Seit über einer Woche beherrscht die Organisation, die noch immer von Assange aus einem kleinen Zimmer in der ecuadorianischen Botschaft in London aus gesteuert wird, wieder die politische Berichterstattung.
Erst stürzten die Presse-mit-Dokumenten-Versorger die französisch-amerikanischen Beziehungen in schwere Turbolenzen, in dem sie publik machten, dass die NSA mindestens drei Präsidenten abgehört hätte. Jetzt wendet sich Assange dem nächsten Land zu: Deutschland.
Ab Juni 2013 veröffentlichten der britische „Guardian“ und die amerikanische „Washington Post“ Geheimdokumente des früheren NSA-Mitarbeiters Edward Snowden. Die NSA und der britische Geheimdienst GCHQ wollen demnach die globale elektronische Kommunikation quasi komplett überwachen - und sind dabei weit gekommen. Der NSA und der GCHQ geht es um Terrorbekämpfung, aber offenbar auch um weitere politische wirtschaftliche und politische Interessen. Denn sie sollen mit ausgefeilten Programmen gezielt auch Unternehmen, Politiker und Behörden ausgeforscht haben.
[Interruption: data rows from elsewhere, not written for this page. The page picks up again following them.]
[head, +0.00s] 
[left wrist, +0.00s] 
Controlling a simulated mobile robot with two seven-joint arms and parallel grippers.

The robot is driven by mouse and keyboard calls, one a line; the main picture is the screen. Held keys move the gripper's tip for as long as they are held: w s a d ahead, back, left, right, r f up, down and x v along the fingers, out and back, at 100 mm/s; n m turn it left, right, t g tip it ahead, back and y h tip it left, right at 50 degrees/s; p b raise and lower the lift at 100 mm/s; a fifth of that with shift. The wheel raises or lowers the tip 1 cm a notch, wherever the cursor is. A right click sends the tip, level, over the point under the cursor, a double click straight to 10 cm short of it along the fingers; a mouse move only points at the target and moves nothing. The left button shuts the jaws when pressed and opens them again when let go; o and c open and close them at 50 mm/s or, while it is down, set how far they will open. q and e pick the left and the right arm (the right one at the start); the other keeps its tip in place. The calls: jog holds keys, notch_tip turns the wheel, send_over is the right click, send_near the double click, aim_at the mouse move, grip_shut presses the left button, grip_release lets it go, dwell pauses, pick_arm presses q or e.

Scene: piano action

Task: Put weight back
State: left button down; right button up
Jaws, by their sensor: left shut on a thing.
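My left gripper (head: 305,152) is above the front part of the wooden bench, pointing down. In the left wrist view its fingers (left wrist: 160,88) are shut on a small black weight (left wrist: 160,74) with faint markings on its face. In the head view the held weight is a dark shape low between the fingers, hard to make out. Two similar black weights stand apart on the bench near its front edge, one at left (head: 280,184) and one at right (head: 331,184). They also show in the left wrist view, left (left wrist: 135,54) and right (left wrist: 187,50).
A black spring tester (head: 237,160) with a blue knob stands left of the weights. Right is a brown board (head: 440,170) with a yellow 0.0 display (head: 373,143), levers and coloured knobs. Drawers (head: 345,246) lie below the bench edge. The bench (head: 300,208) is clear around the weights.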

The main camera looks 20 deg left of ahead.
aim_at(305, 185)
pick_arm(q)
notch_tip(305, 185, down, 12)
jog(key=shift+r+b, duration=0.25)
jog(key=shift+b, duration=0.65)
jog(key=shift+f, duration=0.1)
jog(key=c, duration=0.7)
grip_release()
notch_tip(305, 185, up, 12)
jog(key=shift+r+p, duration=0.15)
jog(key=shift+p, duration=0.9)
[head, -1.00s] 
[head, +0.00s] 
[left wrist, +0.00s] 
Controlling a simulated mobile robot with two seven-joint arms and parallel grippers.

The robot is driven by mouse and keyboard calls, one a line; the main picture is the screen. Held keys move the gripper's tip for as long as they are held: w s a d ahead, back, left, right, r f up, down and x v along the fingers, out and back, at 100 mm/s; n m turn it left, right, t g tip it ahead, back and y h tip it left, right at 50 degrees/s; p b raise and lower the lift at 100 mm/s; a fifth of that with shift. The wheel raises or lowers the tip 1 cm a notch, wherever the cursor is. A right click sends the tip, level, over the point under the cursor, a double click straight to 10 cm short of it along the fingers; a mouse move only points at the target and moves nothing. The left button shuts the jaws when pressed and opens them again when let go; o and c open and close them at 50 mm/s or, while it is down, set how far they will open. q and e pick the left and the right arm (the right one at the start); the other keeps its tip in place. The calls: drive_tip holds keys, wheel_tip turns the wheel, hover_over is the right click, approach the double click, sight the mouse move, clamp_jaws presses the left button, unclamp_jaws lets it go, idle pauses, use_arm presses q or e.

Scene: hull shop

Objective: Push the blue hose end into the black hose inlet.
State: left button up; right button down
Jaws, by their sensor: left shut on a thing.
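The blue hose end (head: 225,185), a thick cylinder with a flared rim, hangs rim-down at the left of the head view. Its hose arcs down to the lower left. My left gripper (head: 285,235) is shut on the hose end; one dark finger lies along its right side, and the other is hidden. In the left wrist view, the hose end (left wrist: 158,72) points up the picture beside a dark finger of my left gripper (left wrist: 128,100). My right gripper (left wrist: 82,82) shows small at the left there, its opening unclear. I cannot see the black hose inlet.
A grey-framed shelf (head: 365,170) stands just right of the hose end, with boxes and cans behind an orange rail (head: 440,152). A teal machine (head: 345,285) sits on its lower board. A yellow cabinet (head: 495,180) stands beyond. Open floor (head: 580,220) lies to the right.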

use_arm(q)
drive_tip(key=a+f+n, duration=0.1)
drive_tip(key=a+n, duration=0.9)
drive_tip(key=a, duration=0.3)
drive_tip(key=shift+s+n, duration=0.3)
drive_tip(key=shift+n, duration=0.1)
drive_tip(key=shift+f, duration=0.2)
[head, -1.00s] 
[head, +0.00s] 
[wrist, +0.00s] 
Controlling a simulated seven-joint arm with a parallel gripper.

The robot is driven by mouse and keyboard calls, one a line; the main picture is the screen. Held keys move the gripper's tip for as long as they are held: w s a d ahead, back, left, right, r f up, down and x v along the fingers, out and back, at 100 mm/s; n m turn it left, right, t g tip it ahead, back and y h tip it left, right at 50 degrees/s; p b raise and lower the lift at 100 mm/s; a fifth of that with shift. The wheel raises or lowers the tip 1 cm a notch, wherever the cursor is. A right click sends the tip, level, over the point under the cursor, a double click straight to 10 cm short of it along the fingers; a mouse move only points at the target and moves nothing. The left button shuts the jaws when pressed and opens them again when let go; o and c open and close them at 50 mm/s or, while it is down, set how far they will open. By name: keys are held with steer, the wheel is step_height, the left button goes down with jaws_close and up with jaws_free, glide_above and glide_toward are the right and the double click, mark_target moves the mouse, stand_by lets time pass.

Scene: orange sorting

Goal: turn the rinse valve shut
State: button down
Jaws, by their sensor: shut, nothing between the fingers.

Die Bundesregierung scheiterte 2013 mit dem Bemühen, ein No-Spy-Abkommen mit den USA abzuschließen. Der damalige Kanzleramtschef Ronald Pofalla (CDU) sagte am 12. August 2013: „Der Vorwurf der vermeintlichen Totalausspähung in Deutschland ist nach den Angaben der NSA, des britischen Dienstes und unserer Nachrichtendienste vom Tisch.“
Kern der Aufklärungsarbeit des NSA-Untersuchungsausschusses des Bundestags ist derzeit die Datenausspähung des Bundesnachrichtendienst (BND) für die NSA. Der BND soll der NSA über Jahre geholfen haben, auch gegen deutsche und europäische Interessen Partnerländer auszuspionieren. Im Ausschuss liefern sich Vertreter des BND und des Aufsicht führenden Bundeskanzleramts als Zeugen seit Wochen ein Schwarze-Peter-Spiel darüber, wer über welche Missstände wann informiert war. Die Bundesregierung hat viele Informationen als geheim eingestuft.
Nach einer Vereinbarung von 2002 übermittelten die Amerikaner dem BND Suchmerkmale (Selektoren), nach denen die Datenströme durchsucht wurden. Das können etwa E-Mail-Adressen sein, Telefonnummern, IP-Adressen von Computern oder Namen für Chatdienste. EU-Partnerländer darf der BND nicht ausspionieren, bei deutschen Bürgern gelten extrem hohe Hürden. Zwischen 2004 und 2008 fingen die Deutschen mit Hilfe der Telekom Telefon- und Internetdaten in Frankfurt/Main ab und leiten Rohdaten an die NSA weiter. Die Daten von Deutschen sollten komplett ausgefiltert werden, was laut Medienberichten aber nicht immer funktionierte.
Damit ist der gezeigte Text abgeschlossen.